By Courtney Cole, WBZ-TV
BOSTON - Boston Police and the Suffolk County District Attorney will be spending time in the city's neighborhoods as part of National Night Out.
Every year, National Night Out is the first Tuesday in August; it's dedicated to building better relationships in the community between law enforcement and neighbors, to ultimately help stop the violence.
And some neighborhoods have seen far too much of that.
On Monday, police were investigating a deadly shooting in broad daylight. A man was killed on Norwell Street in Dorchester. Nearly a week ago, ain Dorchester as well. In both cases, police have not made any arrests.
WBZ's Courtney Cole spoke to Suffolk County District Attorney Kevin Hayden about solutions he believes can help prevent and reduce violence.
"The biggest fear is that the guns and the shootings will take crime in Boston out of control," District Attorney Hayden said.
Streets filled with crime scene tape and flashing lights. It's a sight all too common for some in Boston including Hayden.
"I've probably been to over 100 of these types of scenes over the course of my career. They never get any easier," Hayden said during a press briefing at a crime scene last week.
In fact, he says they hit home pretty hard.
"Everywhere you go, people will tell you, it's apparently obvious it's too many guns on the street," Hayden told WBZ.
But he has his sights set on the solution, not just the problem.
"We actually started Boston First. Boston First is a new initiative, first of its kind in the New England area--where we're working with the ATF, all of our local law enforcement-- to focus on the best evidence around gun forensics and gun practices," Hayden said.
He continued by explaining the initiative focuses on tracking guns from the moment they hit the street to the moment they're recovered-- to address trafficking and unsolved shootings.
"Those are the two key areas where I think you can really make an impact. If you do a better job with unsolved shootings, you're going to help drive down the cycle of violence," said Hayden.
Courtney Cole, WBZ: "This point is especially relevant on National Night Out, you're a big proponent of getting the community involved in the solution."
District Attorney Hayden: "I believe that our response has to be from our entire community: from our schools, to our backyard BBQs, all the way to our boardrooms, all the way to city hall. We need an entire communal response to really deal with this situation."

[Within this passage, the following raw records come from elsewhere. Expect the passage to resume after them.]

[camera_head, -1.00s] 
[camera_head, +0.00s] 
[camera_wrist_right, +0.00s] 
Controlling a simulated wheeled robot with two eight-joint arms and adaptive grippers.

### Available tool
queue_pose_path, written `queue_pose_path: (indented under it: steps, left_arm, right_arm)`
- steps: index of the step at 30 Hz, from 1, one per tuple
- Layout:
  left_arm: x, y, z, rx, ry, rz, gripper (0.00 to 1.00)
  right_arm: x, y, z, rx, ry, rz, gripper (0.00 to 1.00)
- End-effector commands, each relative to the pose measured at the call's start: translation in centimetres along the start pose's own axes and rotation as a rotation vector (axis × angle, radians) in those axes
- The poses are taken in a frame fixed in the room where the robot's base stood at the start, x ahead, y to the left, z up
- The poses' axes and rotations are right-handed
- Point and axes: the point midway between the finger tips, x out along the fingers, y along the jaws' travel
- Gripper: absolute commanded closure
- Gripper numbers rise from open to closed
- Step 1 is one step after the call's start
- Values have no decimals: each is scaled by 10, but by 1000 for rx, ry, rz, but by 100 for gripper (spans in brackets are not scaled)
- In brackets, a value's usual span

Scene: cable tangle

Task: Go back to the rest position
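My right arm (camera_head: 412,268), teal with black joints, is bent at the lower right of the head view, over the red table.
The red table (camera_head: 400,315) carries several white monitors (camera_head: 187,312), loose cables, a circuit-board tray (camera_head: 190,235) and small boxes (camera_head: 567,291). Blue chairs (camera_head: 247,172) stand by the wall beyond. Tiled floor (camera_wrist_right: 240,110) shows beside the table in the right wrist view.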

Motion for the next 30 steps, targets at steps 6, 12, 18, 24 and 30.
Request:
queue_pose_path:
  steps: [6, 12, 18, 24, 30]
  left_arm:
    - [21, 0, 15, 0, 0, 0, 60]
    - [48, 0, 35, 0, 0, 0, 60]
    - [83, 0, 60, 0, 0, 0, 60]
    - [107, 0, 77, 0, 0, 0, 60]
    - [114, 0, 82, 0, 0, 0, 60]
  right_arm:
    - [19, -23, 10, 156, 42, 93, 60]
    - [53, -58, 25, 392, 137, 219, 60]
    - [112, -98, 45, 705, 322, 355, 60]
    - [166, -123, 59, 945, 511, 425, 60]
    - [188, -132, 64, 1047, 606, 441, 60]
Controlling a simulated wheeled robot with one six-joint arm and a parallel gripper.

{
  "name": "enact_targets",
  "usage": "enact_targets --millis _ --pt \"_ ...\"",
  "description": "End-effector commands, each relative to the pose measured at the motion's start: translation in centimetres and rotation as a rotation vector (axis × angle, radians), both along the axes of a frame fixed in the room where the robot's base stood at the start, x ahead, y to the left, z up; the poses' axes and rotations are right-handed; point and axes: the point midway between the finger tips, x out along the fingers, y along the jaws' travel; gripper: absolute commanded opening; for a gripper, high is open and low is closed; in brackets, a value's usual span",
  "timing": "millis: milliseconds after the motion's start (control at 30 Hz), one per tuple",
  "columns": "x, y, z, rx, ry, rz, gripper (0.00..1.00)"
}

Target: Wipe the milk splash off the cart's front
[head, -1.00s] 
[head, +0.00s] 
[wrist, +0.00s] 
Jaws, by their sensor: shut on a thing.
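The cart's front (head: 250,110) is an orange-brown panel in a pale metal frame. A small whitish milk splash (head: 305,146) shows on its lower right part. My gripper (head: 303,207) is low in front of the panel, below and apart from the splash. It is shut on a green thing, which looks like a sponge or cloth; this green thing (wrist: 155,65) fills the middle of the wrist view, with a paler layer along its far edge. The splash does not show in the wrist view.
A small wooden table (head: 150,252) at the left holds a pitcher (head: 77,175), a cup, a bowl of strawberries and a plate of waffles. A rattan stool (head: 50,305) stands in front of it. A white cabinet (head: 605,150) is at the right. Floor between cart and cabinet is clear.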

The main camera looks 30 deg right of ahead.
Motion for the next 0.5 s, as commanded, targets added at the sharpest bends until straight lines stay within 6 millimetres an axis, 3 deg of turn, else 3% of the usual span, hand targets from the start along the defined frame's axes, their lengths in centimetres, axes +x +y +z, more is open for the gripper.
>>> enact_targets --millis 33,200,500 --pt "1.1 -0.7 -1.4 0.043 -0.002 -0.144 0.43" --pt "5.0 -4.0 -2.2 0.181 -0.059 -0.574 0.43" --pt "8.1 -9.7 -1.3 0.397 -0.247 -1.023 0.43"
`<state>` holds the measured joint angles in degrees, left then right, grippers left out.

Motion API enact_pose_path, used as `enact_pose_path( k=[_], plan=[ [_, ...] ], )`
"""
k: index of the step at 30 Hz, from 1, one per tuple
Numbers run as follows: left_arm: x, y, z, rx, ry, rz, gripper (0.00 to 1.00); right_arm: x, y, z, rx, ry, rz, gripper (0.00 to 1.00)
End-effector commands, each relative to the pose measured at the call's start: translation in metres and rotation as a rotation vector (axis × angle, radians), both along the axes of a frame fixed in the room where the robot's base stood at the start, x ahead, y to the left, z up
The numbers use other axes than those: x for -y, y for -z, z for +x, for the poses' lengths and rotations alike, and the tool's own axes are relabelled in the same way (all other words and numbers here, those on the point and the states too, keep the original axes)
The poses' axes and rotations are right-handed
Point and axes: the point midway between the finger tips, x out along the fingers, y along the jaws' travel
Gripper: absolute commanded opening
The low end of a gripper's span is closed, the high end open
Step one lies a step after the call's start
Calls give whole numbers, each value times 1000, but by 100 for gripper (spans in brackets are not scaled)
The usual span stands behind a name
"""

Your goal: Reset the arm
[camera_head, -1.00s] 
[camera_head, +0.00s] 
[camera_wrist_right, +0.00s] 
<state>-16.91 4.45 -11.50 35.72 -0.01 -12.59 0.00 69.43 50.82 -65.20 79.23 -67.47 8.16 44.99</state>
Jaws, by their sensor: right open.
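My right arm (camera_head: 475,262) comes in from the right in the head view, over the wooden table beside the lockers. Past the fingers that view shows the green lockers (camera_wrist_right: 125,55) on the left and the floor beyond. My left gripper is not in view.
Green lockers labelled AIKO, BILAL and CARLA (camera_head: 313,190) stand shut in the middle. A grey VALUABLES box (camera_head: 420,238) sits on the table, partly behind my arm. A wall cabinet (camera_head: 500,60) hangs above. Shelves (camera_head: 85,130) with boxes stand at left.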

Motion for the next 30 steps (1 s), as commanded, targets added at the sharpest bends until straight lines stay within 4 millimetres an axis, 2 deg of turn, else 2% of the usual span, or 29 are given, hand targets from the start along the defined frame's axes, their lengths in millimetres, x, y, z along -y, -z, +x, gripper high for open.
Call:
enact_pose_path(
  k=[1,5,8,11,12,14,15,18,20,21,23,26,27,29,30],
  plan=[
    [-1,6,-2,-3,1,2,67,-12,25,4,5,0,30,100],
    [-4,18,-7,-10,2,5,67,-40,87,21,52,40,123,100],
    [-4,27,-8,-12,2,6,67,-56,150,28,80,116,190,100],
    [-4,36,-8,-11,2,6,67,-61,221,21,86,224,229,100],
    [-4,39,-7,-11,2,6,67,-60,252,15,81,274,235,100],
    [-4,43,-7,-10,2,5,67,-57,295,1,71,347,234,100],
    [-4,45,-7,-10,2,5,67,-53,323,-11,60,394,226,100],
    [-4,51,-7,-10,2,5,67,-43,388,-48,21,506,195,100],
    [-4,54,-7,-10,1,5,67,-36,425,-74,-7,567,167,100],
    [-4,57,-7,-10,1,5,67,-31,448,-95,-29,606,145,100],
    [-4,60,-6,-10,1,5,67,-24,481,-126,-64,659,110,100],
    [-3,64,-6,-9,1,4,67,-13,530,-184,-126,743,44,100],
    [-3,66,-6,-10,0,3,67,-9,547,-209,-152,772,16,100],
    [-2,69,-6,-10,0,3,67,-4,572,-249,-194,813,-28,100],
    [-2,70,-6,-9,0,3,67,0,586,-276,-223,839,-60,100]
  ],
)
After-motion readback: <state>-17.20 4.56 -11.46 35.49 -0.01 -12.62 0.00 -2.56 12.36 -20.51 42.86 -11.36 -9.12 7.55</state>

Hayden said the response from the community was positive on Monday, the first day of National Night Out events, locally.
Courtney Cole, WBZ: "So you're hoping for the same or even better today?"
District Attorney Hayden: "I'm hoping for the same today, even better! I got the first event and I was amazed at how many people were there and that continued throughout the whole night. Our last stop was in Mattapan and there were as many people in Mattapan as there were at the first stop."
Hayden has six areas to tackle Tuesday evening.
"We're going to East Boston, I know we're going to South End, Chinatown," Hayden shared.
Intentionally hitting a wide gamut of areas to show that crime and challenges everywhere...matter.
"We cannot do it without our community, we cannot do it without our community partners, we can't do it without good intervention and prevention strategies. Those are the keys, those are the solutions that are really going to make a difference," said District Attorney Hayden.